The principle behind these algorithms is basically a mathematical feedback formula excited by external signals which self oscillate as a damped tone. The type and harmonic content of the external signals these algorithms can react to is extremely wide and so are the tones that they can impart to a sound.
The card contains six Karplus-Strong and tow Spring models. When fed with an external pulse or bursts of noise they self oscillate creating synthetic sounds similar to glass, spring, bell and variety of string tones. When structured sounds like high pitched FM tones, drones, drum sounds and vocals pass through they get a harmonized type effect, many times in an unexpected way. This card is anything but standard as it takes the natural “springy” artifact of digital audio, and, instead of fighting to eliminate it, actually makes use of it as a new source of sound inside the modular.

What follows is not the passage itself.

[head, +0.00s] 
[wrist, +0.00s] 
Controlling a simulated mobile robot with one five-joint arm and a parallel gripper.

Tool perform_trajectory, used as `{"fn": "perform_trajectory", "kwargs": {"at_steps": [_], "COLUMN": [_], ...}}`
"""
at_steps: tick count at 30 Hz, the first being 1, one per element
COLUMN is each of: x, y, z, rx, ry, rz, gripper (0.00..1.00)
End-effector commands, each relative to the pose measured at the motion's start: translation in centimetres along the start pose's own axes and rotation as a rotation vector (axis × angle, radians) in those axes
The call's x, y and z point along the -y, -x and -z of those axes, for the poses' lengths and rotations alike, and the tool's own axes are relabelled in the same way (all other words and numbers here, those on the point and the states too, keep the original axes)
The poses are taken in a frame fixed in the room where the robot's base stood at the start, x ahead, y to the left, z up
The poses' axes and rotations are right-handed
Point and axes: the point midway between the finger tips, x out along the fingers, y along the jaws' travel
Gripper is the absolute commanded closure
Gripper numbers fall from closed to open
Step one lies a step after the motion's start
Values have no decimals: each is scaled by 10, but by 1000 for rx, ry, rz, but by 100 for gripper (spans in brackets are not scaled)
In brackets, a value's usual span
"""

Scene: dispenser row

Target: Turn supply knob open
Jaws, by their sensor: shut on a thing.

Numberz is a USB device that communicates with a software front-end (for PC) and can be used to download DSP programs and display text to blank, non-volatile cartridges for use with the Z-DSP. Numberz can also feed directly into the Z-DSP’s cartridge socket for realtime programming.
With Numberz you can:
– Download free Z-DSP programs from the web and “burn” them into cartridge
– Modify programs for new and interesting effects
– Write and Debug Z-DSP programs in a real-time environment
– Share your programs online with other Numberz user
– Share your programs on Z-DSP Cartridges with other Z-DSP user
– Create your own text for the Z-DSP LCD display
The Z-DSP blank cartridges are rewritable memory cards for use with Numberz and the Z-DSP with up to 1 million erase/write cycles. These cards are made of printed circuit board with two (2) memory chips solder on their bottom side providing a low cost non volatile memory of Z-DSP programs and Z-DSP display data.